Diversionary Theatre is launching a three-production “gender series,” plays where gender-queer characters appear. In March and April, audiences will see the West Coast premiere of Miranda Rose Hall’s play, Plot Points in our Sexual Development. Diversionary also produced the world premiere of Ms. Hall’s The Hour of Great Mercy, which was recently given the Craig Noel Award for Outstanding New Play of 2019. In May and June, Diversionary will produce the musical, Head Over Heels, which is based on a 16th Century play featuring the kind of cross-dressing and gender confusion that was commonly portrayed in that era.
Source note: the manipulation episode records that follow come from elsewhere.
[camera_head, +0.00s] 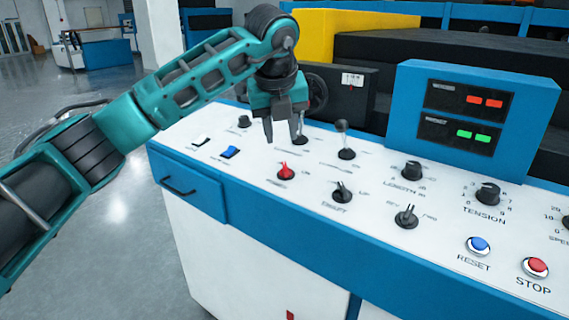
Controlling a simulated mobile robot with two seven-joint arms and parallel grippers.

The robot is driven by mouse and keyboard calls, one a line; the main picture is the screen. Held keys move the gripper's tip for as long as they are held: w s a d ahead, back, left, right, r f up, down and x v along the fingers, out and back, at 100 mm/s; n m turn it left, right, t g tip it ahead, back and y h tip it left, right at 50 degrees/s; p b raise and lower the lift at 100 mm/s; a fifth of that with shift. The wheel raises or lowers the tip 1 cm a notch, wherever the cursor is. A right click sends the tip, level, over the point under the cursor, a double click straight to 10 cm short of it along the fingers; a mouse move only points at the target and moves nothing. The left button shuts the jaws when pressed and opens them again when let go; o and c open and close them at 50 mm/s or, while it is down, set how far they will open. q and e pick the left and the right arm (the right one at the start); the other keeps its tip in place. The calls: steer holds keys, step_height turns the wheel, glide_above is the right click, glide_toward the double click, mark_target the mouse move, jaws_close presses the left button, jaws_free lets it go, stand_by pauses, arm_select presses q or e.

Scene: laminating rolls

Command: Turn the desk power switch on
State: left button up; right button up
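The power switch (285,172) is a small red lever on a black round base on the white sloped desk panel. Blurred lettering, seemingly POWER, lies below it and ON to its right. The lever stands about upright; its exact setting is too small to tell. My left gripper (284,138) hangs above and just behind the switch in the picture, pointing down. Its two dark fingers are apart with nothing between them, and they seem not to touch the lever. My right gripper is out of view.
Black levers (343,190) and (407,216) stand right of the switch, with a ball-topped lever (346,140) behind. Dials, a blue RESET button (479,245) and a red STOP button (537,267) lie right. A blue display box (470,110) rises behind.

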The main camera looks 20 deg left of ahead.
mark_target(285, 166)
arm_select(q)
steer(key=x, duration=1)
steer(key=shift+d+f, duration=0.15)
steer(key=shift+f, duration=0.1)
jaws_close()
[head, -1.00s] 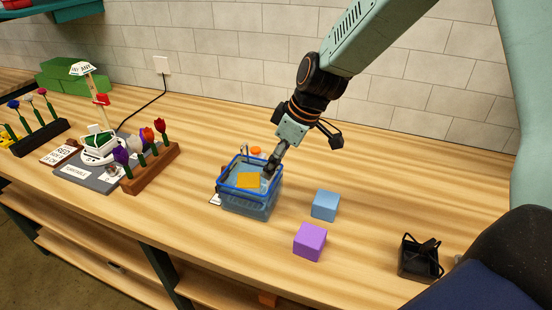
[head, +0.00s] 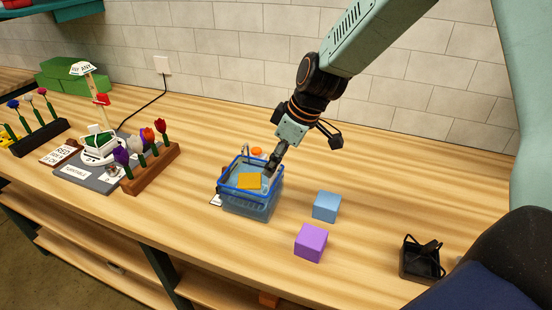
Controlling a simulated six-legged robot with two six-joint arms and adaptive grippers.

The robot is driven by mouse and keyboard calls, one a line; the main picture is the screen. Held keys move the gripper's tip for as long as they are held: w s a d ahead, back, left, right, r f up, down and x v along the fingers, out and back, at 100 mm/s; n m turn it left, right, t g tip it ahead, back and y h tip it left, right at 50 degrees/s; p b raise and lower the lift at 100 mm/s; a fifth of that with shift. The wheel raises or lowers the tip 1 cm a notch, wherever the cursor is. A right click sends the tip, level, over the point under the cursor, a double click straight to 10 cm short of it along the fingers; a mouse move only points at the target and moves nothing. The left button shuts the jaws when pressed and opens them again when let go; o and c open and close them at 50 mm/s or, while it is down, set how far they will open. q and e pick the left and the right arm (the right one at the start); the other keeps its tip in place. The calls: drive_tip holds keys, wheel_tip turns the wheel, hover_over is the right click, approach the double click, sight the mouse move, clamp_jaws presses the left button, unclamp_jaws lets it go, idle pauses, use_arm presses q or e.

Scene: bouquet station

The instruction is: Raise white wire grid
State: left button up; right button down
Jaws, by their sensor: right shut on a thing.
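A translucent blue container (head: 250,208) with a darker blue rim stands on the wooden bench near the middle of the head view. An orange-yellow flat piece (head: 249,181) shows inside it. My right gripper (head: 270,168) reaches down from the upper right to the container's right back rim. It is shut on something there; its fingertips are small and partly hidden, so I cannot make out exactly what it grips. A white wire grid cannot be told apart clearly; only faint pale lines show inside the blue walls. My left gripper is not in view.
A light blue cube (head: 326,205) and a purple cube (head: 311,242) sit right of the container. A black open box (head: 421,261) stands at the far right. The bench behind the cubes is clear.

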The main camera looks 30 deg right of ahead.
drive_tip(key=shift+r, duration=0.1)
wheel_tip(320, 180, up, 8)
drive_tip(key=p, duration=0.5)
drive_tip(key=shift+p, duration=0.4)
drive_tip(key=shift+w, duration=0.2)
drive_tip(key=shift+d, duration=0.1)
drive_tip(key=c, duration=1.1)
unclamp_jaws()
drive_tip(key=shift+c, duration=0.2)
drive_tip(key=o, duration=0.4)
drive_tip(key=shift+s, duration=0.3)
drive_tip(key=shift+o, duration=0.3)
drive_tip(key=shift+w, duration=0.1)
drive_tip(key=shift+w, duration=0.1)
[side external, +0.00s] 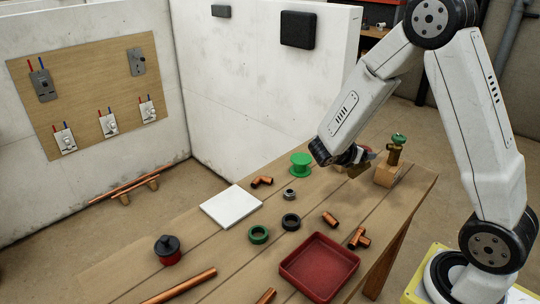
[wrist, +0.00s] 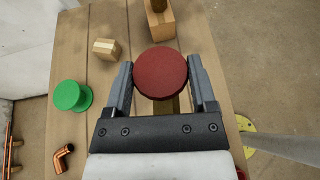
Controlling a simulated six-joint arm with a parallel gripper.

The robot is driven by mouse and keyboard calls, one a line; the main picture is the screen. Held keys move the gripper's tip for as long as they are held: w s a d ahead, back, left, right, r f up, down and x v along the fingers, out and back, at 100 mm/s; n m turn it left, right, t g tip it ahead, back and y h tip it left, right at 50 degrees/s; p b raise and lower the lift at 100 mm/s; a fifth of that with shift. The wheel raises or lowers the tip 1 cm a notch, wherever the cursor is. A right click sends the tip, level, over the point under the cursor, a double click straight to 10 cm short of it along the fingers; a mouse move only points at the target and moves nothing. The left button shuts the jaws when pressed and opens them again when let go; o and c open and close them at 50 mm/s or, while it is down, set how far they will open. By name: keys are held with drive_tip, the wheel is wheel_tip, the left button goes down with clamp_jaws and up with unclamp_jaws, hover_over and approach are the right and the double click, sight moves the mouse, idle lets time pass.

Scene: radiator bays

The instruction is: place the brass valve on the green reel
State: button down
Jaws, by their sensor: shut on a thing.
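My gripper (wrist: 161,83) is shut on a red round-topped thing (wrist: 160,73). The disc sits between the two fingers, and most of what is under it is hidden. In the side view my gripper (side external: 362,154) is low over the table's far right part, and its load is hard to make out. The brass valve (side external: 394,157), with a green handle, stands upright on a wooden block at the right, apart from my gripper. The green reel (side external: 301,166) stands upright with a bare top, left of my gripper. It also shows in the wrist view (wrist: 72,96).
A wooden block (side external: 386,173) bears the valve; a small block (wrist: 105,48) stands near the reel. A white tile (side external: 231,206), copper elbow (side external: 262,181), rings, fittings, a red tray (side external: 319,267) and a black-knobbed pot (side external: 168,250) lie on the table.

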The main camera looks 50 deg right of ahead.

For February and March, Diversionary is presenting the world premiere of Sylvan Oswald’s A Kind of Weather, the story of a father’s relationship with his trans-masculine son. The play plumbs the depths of how a cis-gender father adapts when his trans son is what’s left of his life. The 90-minute, no intermission, production thoughtfully presents characters winding their way through relationships they want to be intimate.
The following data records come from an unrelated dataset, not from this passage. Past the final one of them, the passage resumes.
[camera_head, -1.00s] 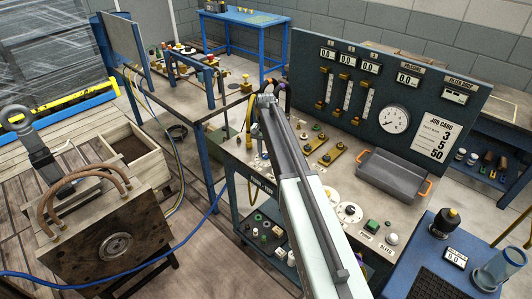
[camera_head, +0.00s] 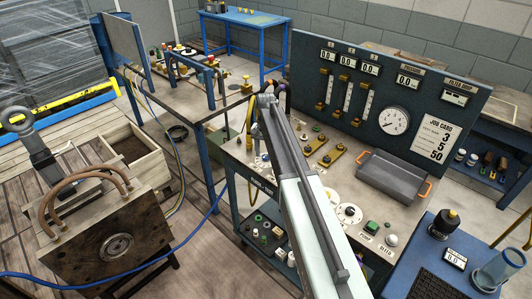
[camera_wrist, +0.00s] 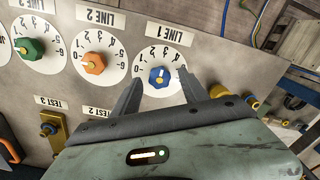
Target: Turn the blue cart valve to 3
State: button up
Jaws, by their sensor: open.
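The blue valve knob (camera_wrist: 159,76) sits on a white numbered dial under the label LINE 1 (camera_wrist: 170,33) in the wrist view. A light mark on the knob points roughly upward in the picture, toward the upper numbers; the exact reading is too small to tell. My gripper (camera_wrist: 160,79) is open, with one finger on each side of the knob. I cannot tell whether either finger touches it. In the head view my arm hides the gripper and this knob.
An orange knob (camera_wrist: 93,63) and a green knob (camera_wrist: 30,48) stand on dials to the left. Brass fittings (camera_wrist: 252,102) are close to the right finger. In the head view, a grey tray (camera_head: 394,175) and a gauge panel (camera_head: 380,85) stand beyond my arm.

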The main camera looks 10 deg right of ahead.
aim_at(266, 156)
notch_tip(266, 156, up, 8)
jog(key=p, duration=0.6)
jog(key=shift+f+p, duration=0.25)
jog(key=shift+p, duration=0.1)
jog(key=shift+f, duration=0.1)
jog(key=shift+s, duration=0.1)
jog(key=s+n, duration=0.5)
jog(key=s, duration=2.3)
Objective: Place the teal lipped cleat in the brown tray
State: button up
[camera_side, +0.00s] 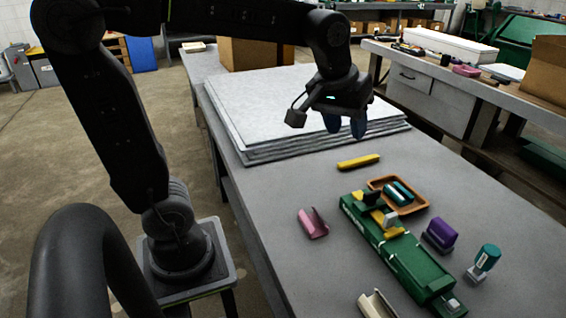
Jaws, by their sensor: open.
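The brown tray (423,203) sits on the grey table, behind the green machine. A teal ridged piece (399,191), which looks like the lipped cleat, lies inside the tray. Another teal piece (488,256) stands tilted on a small grey block at the right; its exact shape is too small to tell. My gripper (345,130) is open and empty, with dark blue fingers pointing down. It is raised in front of the stacked sheets, up and left of the tray and apart from both teal pieces.
The long green machine (408,258) with yellow parts borders the tray's near side. A yellow bar (358,162), a pink channel piece (313,223), a purple block (440,234) and a cream channel piece (377,304) lie around it. Stacked grey sheets (290,105) fill the table's far end.

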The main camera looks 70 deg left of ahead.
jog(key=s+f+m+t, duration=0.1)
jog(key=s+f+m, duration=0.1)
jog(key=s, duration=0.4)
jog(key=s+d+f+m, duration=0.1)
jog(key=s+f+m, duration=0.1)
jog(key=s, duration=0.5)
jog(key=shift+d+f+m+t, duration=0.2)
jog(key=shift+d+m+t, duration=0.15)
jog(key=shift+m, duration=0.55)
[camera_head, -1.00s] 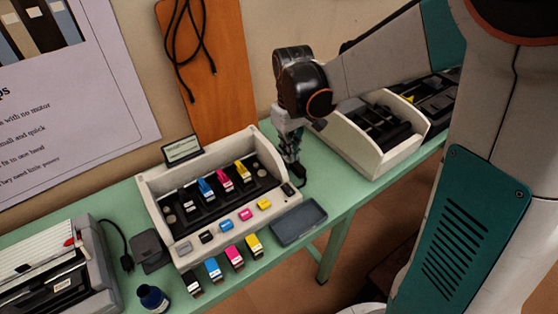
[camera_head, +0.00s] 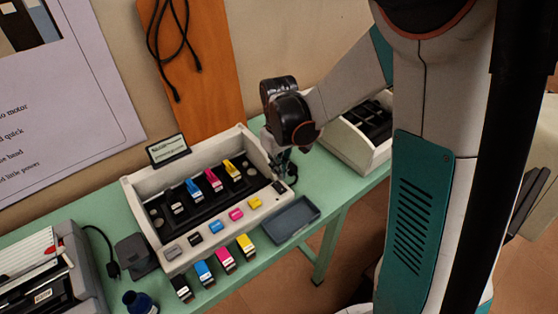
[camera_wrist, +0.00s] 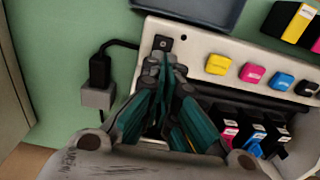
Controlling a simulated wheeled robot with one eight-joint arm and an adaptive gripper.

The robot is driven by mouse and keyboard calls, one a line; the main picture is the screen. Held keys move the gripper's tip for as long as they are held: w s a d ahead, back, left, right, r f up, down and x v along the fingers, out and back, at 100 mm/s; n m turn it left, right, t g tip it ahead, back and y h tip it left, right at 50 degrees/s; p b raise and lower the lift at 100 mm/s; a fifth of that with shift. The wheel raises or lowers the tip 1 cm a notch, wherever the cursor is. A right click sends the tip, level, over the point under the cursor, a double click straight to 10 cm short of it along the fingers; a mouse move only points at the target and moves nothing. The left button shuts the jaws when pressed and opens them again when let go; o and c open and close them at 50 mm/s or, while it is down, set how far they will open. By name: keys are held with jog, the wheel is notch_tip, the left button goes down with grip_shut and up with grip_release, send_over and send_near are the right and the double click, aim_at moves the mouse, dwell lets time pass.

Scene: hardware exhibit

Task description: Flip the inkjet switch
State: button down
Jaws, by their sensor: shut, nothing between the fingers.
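The inkjet exhibit is an open cream case (camera_head: 134,201) on the green table, with cartridges inside and coloured buttons along its front panel. Its small black switch (camera_head: 279,187) sits at the right end of that panel. In the wrist view the switch (camera_wrist: 162,43) shows just beyond my fingertips. My gripper (camera_head: 284,173) is shut and empty, beside the right end of the case, close to the switch. In the wrist view my gripper (camera_wrist: 161,62) points at the switch; I cannot tell whether it touches. The lower fingers hide part of the case.
A black plug and cable (camera_wrist: 99,70) lie beside the case end. A grey tray (camera_head: 290,219) and several loose cartridges (camera_head: 225,260) lie in front. Another cream case (camera_head: 372,158) stands right, behind my arm. A printer (camera_head: 75,262) and ink bottle (camera_head: 139,302) are left.

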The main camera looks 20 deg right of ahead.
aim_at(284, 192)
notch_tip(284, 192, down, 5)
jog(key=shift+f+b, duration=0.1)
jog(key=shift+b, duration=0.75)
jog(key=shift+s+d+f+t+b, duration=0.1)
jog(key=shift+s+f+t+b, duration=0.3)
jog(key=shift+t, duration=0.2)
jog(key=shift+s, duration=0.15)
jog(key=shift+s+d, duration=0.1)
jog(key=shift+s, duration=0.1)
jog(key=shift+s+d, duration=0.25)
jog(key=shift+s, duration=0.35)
August Forman goes by gender neutral pronouns. This review uses they/them/theirs.
One would expect that Kid (August Forman) would be the center of the story, and in some ways they are. But, both Kid and their father, Grey (Andrew Oswald), announce near the beginning that Grey is the leading character. So, let’s focus on Grey for a bit.
Grey shows up at Kid’s apartment unannounced. He’s more than a little confused, and he keeps imagining that he is in Jamaica, the Caribbean island, rather than in Prospect Park, Brooklyn. Kid is annoyed that Grey has arrived without warning but takes him in.
It turns out that Grey doesn’t really have anywhere else to go. His wife, Kid’s mother, died suddenly, and Janice (Marci Anne Wuebben), the woman with whom Grey was having an affair, has left him as well.
Kid, for their part, is writing a memoir that they insist is not about their transition. To complicate matters, they’re dating their editor, Rose (Andréa Agosto), who is also worrying that Kid is blocked, as opposed to taking a long time to make revisions. Looming over Rose’s shoulder is her boss, Rick (Salomón Maya), who worries that Rose and Kid’s relationship will damage the memoir.
The problem here is that Grey is a much less interesting character than Kid. Grey may or may not be edging into dementia, and while his flashbacks to Jamaica and to his relationship with Janice ultimately lead to emotional catharsis, what’s much more interesting is his relationship with Kid, about whom he sometimes slips and calls his “daughter.”
Kid, on the other hand, wants to get on with life and be successful as a writer. They also want to be seen as the man they have become, especially by Rose and by their father. Their father’s presence brings up old issues they thought were long finished.
Sylvan Oswald’s play sometimes feels as though it is moving through great spirals, as relationships often do. Each spiral reveals a bit more, but very little is fully explained. Audiences may find such a structure less than satisfying.
On the other hand, the production, under Bea Basso’s sensitive direction, works to clarify what could be a confusing story. Andrew Oswald’s Grey earns his catharsis, even if his character’s story is well-worn. Marci Anne Wuebben makes Janice an unconventional “other woman,” one who has a rich emotional life to bring to her relationship with Grey. Andréa Agosto movingly portrays a woman in conflict, both in her work life and her intimate life. Salomón Maya only appears later in the play and often looks as though he’d rather not be there.
As Kid, August Forman is utterly convincing, providing both the depth and the sweep that comes with the character’s emotional changes that occur like the play’s “kind of weather.”
The production is also strong. Yi-Chien Lee’s scenic and props design follows the style of her successful design for Diversionary production of Girlfriend. Joel Britt provides a dream-like lighting design. Elisa Benzoni’s costumes tell their own stories about the characters. MaeAnn Ross’s competent sound design stays in the background much of the time.
More a window into its characters’ lives than a complete narrative, A Kind of Weather presents those lives as rich, complex, and potentially loving. The production whets the appetite for the two yet to come.
Performances run Thursdays at 7pm, Fridays and Saturdays at 8pm, and Sundays at 2pm, through March 8. Street parking only available: parking can be very difficult to find. Taxi or a ride-sharing service may be a preferable way to and from the theatre. The #11 bus line drops off and picks up nearby. There are a number of restaurants and bars in the immediate vicinity of the theatre. This review is based on the opening night performance, Saturday, February 15th.